90-year-old designer Giorgio Armani has kept his legacy alive—and independent. Now, he's open to adapting: 'I don’t feel I can rule anything out'

For decades, Giorgio Armani has been keen to keep a tight grip on his eponymous fashion company. 

But now, the nearly 90-year-old Italian mogul is keeping his options open about the future of the brand he cofounded in 1975. 

The high-end fashion industry has been shaped by many forces over the years, including the rise of massive conglomerates that bought fellow Italian brands like Gucci and Versace. Through it all, Armani has stayed independent, establishing itself as one of the most influential brands in Italian and global fashion

As the founder considers his succession, he says he’s open to other ideas that’ll keep the brand’s legacy alive—with or without other luxury behemoths.

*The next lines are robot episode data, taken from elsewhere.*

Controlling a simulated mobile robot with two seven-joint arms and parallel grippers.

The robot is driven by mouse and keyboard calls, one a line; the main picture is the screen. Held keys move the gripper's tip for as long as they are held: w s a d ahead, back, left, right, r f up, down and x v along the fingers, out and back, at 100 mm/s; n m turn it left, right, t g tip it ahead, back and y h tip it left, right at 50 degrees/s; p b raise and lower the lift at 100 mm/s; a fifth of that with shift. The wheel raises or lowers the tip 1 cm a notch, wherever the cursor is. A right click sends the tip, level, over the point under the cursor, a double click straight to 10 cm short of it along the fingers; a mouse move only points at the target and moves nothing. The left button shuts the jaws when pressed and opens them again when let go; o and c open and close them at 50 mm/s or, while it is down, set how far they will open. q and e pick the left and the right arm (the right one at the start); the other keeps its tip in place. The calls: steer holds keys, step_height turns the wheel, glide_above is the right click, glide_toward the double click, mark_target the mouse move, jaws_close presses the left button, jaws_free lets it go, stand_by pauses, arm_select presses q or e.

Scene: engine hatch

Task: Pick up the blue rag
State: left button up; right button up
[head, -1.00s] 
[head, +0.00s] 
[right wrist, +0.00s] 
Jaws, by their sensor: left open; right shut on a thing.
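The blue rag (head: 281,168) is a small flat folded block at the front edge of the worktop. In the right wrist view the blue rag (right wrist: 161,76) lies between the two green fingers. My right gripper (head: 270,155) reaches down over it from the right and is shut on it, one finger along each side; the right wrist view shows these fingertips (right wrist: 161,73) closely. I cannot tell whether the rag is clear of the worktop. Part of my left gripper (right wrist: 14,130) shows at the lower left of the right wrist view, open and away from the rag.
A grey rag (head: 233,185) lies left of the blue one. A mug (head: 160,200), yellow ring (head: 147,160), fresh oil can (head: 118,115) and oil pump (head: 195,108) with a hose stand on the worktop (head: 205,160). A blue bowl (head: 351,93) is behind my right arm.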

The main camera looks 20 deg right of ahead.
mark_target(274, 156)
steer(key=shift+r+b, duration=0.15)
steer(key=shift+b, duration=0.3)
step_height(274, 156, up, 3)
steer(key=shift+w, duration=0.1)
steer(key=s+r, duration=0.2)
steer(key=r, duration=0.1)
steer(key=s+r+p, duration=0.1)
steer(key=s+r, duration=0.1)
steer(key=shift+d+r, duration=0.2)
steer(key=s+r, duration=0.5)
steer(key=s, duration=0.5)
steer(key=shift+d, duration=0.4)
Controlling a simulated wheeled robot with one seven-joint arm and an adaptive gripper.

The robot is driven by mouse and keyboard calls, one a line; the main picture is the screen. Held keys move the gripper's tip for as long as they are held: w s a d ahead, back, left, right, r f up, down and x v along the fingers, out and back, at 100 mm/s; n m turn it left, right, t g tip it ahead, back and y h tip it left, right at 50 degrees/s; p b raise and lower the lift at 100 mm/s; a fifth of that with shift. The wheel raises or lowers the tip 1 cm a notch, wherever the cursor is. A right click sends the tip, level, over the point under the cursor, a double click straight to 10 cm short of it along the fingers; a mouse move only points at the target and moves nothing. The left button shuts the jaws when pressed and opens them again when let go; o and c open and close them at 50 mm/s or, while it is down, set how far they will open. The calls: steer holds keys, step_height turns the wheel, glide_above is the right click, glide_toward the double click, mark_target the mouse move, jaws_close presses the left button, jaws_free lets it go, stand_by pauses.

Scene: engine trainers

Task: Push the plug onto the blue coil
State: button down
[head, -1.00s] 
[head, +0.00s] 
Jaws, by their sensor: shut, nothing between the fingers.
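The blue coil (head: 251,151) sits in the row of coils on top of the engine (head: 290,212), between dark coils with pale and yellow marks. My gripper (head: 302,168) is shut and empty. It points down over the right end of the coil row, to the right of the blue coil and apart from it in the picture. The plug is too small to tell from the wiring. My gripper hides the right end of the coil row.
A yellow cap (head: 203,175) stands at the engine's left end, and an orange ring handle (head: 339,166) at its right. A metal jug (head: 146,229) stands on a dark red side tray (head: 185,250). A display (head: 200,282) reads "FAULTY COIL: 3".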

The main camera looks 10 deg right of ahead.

“Independence from large groups could still be a driving value for the Armani Group in the future, but I don’t feel I can rule anything out,” Armani told Bloomberg in a written interview published Friday.

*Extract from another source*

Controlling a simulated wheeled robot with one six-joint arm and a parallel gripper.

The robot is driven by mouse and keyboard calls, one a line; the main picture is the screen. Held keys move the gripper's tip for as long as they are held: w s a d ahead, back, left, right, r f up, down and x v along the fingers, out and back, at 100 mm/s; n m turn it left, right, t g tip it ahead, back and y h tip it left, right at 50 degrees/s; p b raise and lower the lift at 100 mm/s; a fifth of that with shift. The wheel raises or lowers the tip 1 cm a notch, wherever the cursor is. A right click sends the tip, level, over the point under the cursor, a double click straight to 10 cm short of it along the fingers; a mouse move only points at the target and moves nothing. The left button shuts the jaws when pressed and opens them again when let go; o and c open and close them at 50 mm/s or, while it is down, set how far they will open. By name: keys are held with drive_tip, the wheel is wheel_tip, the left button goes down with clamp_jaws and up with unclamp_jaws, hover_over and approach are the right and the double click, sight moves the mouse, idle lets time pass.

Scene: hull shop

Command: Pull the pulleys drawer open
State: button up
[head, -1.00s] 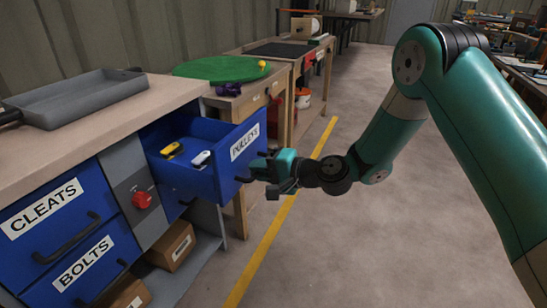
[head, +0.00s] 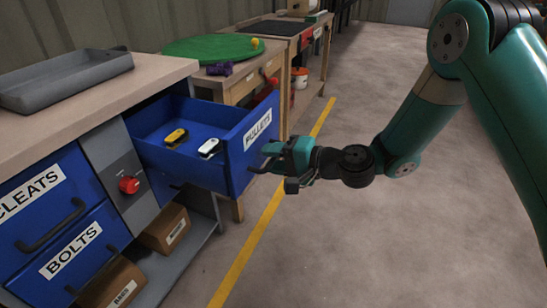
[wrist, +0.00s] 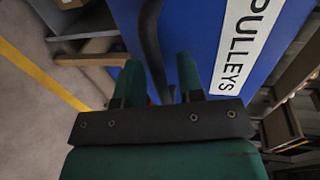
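The blue pulleys drawer (head: 215,175), labelled PULLEYS (head: 257,131), stands well out of its cabinet. Inside it lie a yellow and black pulley (head: 176,137) and a white one (head: 209,147). Its label also shows in the wrist view (wrist: 243,42). My gripper (head: 272,157) is at the drawer front. In the wrist view, the dark drawer handle (wrist: 150,35) runs between the two green fingers of my gripper (wrist: 159,75). The fingers appear shut on the handle; the contact itself is partly hidden.
CLEATS (head: 30,195) and BOLTS (head: 80,247) drawers are shut at left, beside a red knob (head: 129,185). Cardboard boxes (head: 165,230) sit on the low shelf. A grey tray (head: 65,82) lies on the worktop. The floor (head: 360,240) at right is clear.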

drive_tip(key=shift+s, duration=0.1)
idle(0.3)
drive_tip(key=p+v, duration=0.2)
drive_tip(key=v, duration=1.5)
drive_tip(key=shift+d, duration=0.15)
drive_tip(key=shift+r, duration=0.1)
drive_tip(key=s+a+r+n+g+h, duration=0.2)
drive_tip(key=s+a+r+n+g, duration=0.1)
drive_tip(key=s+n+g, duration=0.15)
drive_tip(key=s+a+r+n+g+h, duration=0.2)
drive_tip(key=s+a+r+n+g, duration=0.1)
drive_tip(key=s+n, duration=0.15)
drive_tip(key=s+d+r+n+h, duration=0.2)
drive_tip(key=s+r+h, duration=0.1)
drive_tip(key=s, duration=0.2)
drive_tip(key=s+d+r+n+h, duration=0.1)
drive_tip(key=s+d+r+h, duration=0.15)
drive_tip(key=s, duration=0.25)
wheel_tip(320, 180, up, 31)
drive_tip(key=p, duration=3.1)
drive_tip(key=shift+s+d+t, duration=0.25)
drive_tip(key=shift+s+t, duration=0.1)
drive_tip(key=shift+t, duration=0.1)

In his nearly 50-year reign, Armani has amassed $6.6 billion in wealth, according to the Bloomberg Billionaires Index. He’s Italy’s second-richest person, following the heir of the Nutella empire. 

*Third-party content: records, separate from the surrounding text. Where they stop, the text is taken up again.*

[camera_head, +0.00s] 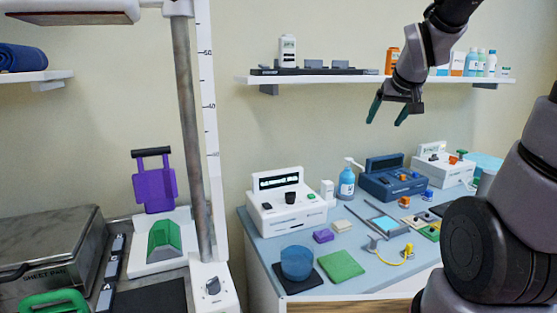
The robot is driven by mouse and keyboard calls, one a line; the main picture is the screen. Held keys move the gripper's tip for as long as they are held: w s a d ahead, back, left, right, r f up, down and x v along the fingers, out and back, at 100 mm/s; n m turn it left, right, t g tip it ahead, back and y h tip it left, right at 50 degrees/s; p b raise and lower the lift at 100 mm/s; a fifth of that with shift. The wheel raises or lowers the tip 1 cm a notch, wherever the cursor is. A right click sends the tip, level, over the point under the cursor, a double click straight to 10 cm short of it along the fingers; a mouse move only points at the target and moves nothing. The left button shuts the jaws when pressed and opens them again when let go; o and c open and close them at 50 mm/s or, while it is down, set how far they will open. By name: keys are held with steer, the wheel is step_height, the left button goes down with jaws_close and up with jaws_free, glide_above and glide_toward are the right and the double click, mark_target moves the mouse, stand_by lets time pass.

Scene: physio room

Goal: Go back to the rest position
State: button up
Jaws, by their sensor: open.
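My gripper (388,109) hangs high in the upper right of the head view, in front of the wall shelf. Its two dark green fingertips point down and stand apart, with nothing between them. It is well above the blue-grey table (345,285) and touches nothing that I can see. My arm comes down to it from the top edge, and a large part of my arm fills the right edge, hiding the table's right end.
The table holds a white device (286,206), a blue device (393,180), a blue pump bottle (346,180), a blue cup (297,263) and a green pad (341,265). Bottles stand on the wall shelf (300,80). A grey post (190,140) rises at left beside a metal box (50,255).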

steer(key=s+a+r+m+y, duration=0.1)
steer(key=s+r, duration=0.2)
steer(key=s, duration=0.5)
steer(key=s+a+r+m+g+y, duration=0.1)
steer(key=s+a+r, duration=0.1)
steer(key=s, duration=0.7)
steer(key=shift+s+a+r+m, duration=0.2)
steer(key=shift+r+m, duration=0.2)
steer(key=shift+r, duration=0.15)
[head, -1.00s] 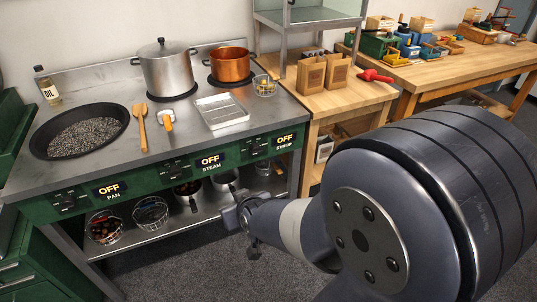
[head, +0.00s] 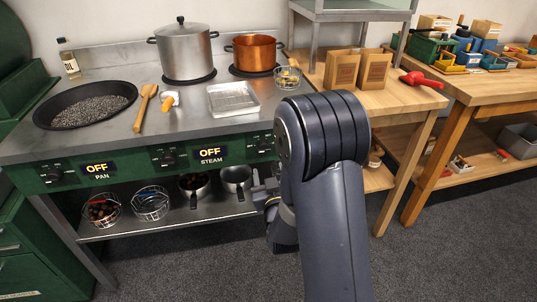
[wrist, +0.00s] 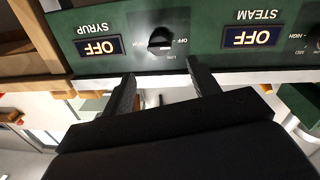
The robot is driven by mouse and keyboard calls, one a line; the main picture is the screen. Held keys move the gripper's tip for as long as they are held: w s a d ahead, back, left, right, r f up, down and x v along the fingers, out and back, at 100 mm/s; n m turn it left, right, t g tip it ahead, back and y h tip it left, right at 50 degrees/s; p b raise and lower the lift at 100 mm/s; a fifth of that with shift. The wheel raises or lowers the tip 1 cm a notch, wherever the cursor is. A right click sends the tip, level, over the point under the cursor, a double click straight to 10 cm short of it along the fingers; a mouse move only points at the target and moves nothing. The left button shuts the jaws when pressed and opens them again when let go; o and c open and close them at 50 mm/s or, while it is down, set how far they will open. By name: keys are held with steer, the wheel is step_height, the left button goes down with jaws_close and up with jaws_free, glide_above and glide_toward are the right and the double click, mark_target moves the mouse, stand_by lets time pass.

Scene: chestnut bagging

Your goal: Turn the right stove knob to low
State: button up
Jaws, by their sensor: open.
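The right stove knob (wrist: 160,41) is a black knob on the green front panel, beside the SYRUP display (wrist: 99,47), which reads OFF. The wrist view shows them upside down. In the head view the knob (head: 263,146) shows just left of my arm, which hides the SYRUP display. My gripper (wrist: 160,78) is open and empty, its two fingers pointing at the panel on either side of the knob's line. A gap seems to remain between fingertips and knob. In the head view my gripper (head: 261,193) is low in front of the stove, partly hidden by my arm.
The STEAM display (head: 210,151) and PAN display (head: 100,169) both read OFF. A steel pot (head: 186,52), a copper pot (head: 254,52) and a black pan (head: 85,106) stand on the stove. The lower shelf (head: 170,215) holds baskets and pots.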

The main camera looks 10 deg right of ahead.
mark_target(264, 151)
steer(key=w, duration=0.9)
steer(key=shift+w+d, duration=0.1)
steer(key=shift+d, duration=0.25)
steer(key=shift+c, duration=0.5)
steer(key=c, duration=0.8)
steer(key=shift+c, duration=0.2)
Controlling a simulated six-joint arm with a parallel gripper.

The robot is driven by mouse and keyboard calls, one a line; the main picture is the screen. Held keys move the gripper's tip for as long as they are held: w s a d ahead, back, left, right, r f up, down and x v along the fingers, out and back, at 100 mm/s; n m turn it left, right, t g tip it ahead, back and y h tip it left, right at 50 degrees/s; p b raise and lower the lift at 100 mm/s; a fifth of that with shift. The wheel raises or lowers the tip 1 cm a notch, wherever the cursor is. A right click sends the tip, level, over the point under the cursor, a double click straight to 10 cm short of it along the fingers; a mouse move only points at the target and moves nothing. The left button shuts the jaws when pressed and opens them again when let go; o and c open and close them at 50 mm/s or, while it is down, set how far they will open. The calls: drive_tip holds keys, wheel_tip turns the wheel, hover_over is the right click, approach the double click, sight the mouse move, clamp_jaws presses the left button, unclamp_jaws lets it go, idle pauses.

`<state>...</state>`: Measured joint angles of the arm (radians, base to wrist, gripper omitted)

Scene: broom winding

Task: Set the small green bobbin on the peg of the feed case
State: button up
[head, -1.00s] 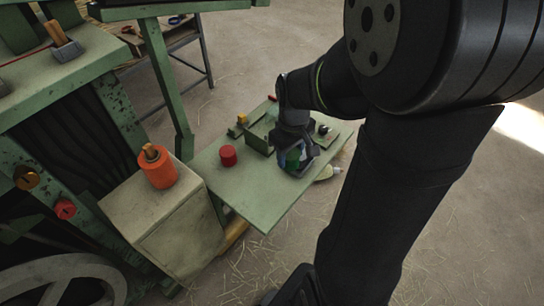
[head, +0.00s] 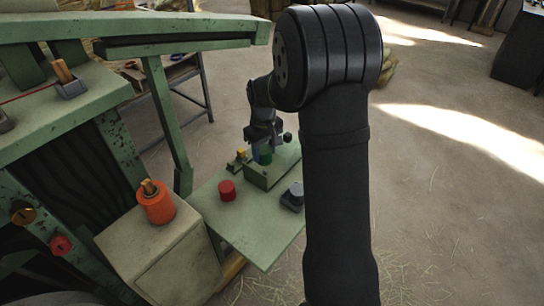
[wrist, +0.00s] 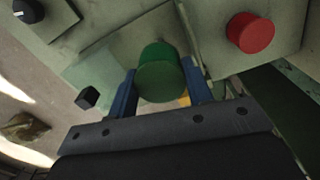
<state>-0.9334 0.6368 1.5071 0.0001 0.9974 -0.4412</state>
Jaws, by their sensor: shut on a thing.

In 2022, the Italian group, which includes Giorgio Armani, Emporio Armani and Armani Exchange, made roughly $2.6 billion in revenue. 

The CEO has long dismissed retirement talks and stayed mum on a succession plan, even though there’s a great deal of interest surrounding it. 

While there are no imminent plans for Armani to relinquish control of his fashion empire, he revealed that he’s considering every option, including being acquired. But Armani is worried about that approach—although it can help grow the brand, it might lead to a shift in its values and style.     

“I don’t currently envisage a takeover by a large luxury conglomerate,” he told Bloomberg. “Listing is something we have not yet discussed, but it is an option that may be considered, hopefully in the distant future.”  

Italian fashion designer Giorgio Armani pictured in Jan. 2024.

Vittorio Zunino Celotto—Getty Images

What might the succession look like?

Armani has no kids—but his sister, two nieces and nephew work closely with the brand and hold key roles at the company. His long-time collaborator Pantaleo Dell’Orco and a charitable foundation will likely get some share of the control from Armani, Reuters reported in November. There are also reportedly more detailed plans about how style directors at the company will be appointed and its financial future after Armani’s demise.   

Where there are iconic brands like Armani, any updates about their future are eagerly followed. 

The saga of long-serving luxury company leaders isn’t limited to Armani. Bernard Arnault, the billionaire behind LVMH, extended the retirement age for CEOs at his company to 80 in 2022, giving him five more years in his role. In the meantime, his children have been elevated to key roles at the sprawling French company. On Thursday, two of Arnault’s sons joined LVMH’s board in addition to his two other children, consolidating the family’s control of the empire.

Given the historic legacy of such brands, Armani said he, too, prefers “a pool of trusted people” that he chooses to remain in control of the company. While they may not be him in the future, they will understand what the Armani brand stands for and replicate his success. 

“I started out alone with a small company and have transformed it, piece by piece, into a group of international relevance,” he said.  “What has always characterized the success of my work is an ability to adapt to changing times.”